If you have taken your civil dispute to court, you probably had much at stake, personally and financially. Perhaps you fought for compensation after a personal injury accident, presented your side in a dispute with another business or took on a corporation that caused you some kind of damages. You likely labored over the decision to take the matter to court.
Fighting for your rights takes tremendous sacrifices of time, money and effort, and that is why it is so disappointing when the outcome does not go your way. Fortunately, a court decision is not always your last option. Under certain circumstances, your case may qualify to go before the court of appeals.
Appealing a lower court’s decision
When you take your case to an appellate court, the court is not re-trying the case. Instead, the court will look for errors of the law that may have occurred during your trial.
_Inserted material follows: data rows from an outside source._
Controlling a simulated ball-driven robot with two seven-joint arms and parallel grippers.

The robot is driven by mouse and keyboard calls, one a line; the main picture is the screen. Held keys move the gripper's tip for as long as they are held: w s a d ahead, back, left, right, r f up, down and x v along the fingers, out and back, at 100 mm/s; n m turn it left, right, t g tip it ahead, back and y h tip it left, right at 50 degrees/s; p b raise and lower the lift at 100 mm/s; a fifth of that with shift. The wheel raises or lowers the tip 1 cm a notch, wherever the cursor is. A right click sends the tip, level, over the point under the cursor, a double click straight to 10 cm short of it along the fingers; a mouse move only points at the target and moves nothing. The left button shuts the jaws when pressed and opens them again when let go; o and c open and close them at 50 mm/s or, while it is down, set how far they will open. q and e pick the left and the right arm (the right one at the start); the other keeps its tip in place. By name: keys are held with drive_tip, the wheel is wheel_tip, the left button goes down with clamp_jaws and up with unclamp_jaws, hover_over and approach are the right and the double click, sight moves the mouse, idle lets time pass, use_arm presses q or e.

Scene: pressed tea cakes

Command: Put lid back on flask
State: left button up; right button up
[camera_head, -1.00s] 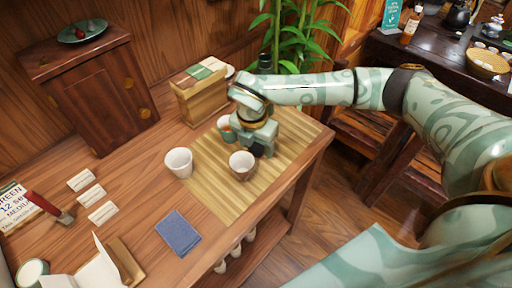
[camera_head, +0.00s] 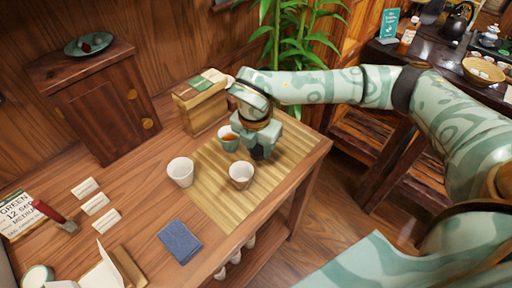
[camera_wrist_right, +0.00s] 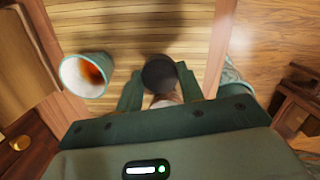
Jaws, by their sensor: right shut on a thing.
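My right gripper (camera_head: 260,150) is above the right part of the bamboo mat (camera_head: 215,203). In the right wrist view its fingers (camera_wrist_right: 160,88) are shut around a dark round thing (camera_wrist_right: 160,72), seen from its end. A small pale brownish patch shows just below this thing, between the fingers. I cannot tell whether the dark thing is the lid or part of the flask. No flask stands out clearly elsewhere. My left gripper is not in view.
A tea-filled cup (camera_head: 229,140) stands close left of the right gripper; it also shows in the wrist view (camera_wrist_right: 86,76). Two white cups (camera_head: 181,172) (camera_head: 241,176) stand nearer. A wooden box (camera_head: 200,107) is behind. A blue cloth (camera_head: 180,241) lies in front.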

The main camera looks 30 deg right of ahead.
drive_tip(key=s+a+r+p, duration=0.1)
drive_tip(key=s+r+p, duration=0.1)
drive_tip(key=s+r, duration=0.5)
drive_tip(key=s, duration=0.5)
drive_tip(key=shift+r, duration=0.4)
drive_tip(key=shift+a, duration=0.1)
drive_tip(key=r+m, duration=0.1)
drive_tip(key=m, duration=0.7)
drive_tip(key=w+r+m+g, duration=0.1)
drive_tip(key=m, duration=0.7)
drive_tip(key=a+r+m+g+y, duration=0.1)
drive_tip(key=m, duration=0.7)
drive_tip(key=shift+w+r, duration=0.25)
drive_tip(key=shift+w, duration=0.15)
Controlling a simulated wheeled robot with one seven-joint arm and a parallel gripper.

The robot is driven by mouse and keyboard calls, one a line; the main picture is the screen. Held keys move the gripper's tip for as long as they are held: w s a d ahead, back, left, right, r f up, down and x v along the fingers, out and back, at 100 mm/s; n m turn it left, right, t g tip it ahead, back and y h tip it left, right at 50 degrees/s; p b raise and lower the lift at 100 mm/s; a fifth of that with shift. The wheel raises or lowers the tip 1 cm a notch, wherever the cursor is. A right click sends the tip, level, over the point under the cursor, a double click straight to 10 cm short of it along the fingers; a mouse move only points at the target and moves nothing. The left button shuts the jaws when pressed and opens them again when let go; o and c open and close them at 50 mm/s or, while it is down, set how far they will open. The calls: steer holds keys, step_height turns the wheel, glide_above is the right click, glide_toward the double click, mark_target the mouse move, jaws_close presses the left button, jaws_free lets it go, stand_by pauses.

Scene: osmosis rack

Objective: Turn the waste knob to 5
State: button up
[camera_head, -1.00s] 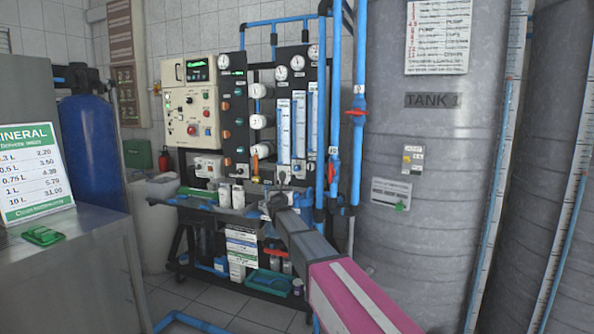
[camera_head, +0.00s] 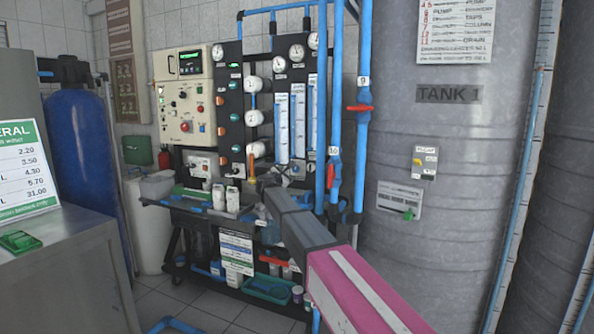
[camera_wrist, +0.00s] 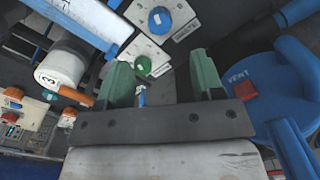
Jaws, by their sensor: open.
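In the wrist view my gripper (camera_wrist: 161,62) is open, with its two green fingers apart and nothing between them. A blue round knob (camera_wrist: 160,19) on a white label plate lies beyond the fingertips at the top. A smaller green knob (camera_wrist: 143,66) on another white plate shows just right of the left finger. The fingers appear apart from the blue knob. The label words are too small to read, so I cannot tell which knob is the waste knob or its setting. In the head view my arm reaches to the lower part of the rack panel (camera_head: 232,130) and hides the knobs.
A white cylinder marked 3 (camera_wrist: 58,70) stands left of my gripper. Blue pipes (camera_head: 362,130) and a grey tank (camera_head: 445,130) stand right of the rack. A metal counter (camera_head: 70,265) is at left.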

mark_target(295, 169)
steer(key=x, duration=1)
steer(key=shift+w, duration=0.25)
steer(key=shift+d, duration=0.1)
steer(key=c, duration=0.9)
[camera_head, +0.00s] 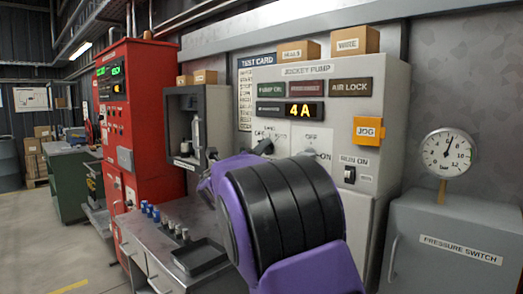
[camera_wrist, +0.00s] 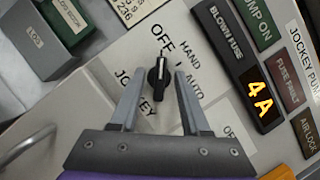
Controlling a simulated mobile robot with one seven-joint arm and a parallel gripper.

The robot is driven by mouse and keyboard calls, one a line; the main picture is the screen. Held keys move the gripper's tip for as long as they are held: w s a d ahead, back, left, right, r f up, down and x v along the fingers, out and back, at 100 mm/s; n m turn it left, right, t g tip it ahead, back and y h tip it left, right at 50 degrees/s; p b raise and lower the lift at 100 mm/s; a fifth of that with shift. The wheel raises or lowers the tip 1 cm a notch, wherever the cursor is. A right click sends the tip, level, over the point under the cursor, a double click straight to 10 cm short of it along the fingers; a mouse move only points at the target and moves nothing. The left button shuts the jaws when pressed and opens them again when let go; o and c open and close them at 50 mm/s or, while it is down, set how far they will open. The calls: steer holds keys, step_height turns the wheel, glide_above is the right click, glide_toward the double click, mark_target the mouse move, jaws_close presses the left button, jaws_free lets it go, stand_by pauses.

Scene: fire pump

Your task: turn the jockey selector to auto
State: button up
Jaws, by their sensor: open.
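The jockey selector (camera_wrist: 158,74) is a black elongated knob on the pale panel in the wrist view. It stands roughly upright in the picture, its pale mark towards the OFF label (camera_wrist: 162,40). The HAND label (camera_wrist: 190,54) and AUTO label (camera_wrist: 194,88) lie to its right, the JOCKEY label (camera_wrist: 130,92) to its lower left. My gripper (camera_wrist: 160,80) is open, with one finger on each side of the knob. A gap shows on both sides; I cannot tell how deep the fingertips reach. In the head view my purple and black arm hides much of this area.
The jockey pump panel (camera_head: 386,85) carries an amber 4A display (camera_head: 300,110) and an orange JOG box (camera_head: 368,131). A grey pressure switch cabinet (camera_head: 450,240) with a gauge (camera_head: 448,153) stands right. A red cabinet (camera_head: 150,100) and a grey bench (camera_head: 160,255) are left.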

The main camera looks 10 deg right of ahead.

Neither you nor the other side will present new evidence, arguments or testimony during an appeal.
The appeals process is considerably different from a civil trial. Instead of presenting your arguments to a single judge or a jury, a panel of judges will read a brief of your case. An appellate brief is the heart of the appeals case. It is a document your attorney prepares, stating why you believe the outcome of your trial was in error. Some errors may include misinterpretation of the law or the judge allowing evidence he or she should have excluded. Next, an appeal typically follows these steps:
- Your opponent presents a brief with a legal defense of the verdict or ruling in your case.
- The panel of judges reviews both briefs and studies the parts of the trial record pertaining to the appeal.
- The attorneys for both sides may come before the panel to answer the judges’ questions about the case.
- The judges will deliberate the lower court’s decision and decide if it will stand or if legal errors significantly affected the outcome.
If a Florida appellate court decides in your favor, they may overturn the decision of the lower court. After an unsuccessful appeal, you may take your case to the next highest court. Since these courts cannot possibly hear all the appeals they receive, they may not accept your requests for a hearing. The strength of the appellate brief your attorney prepares is often the key to a successful appeal.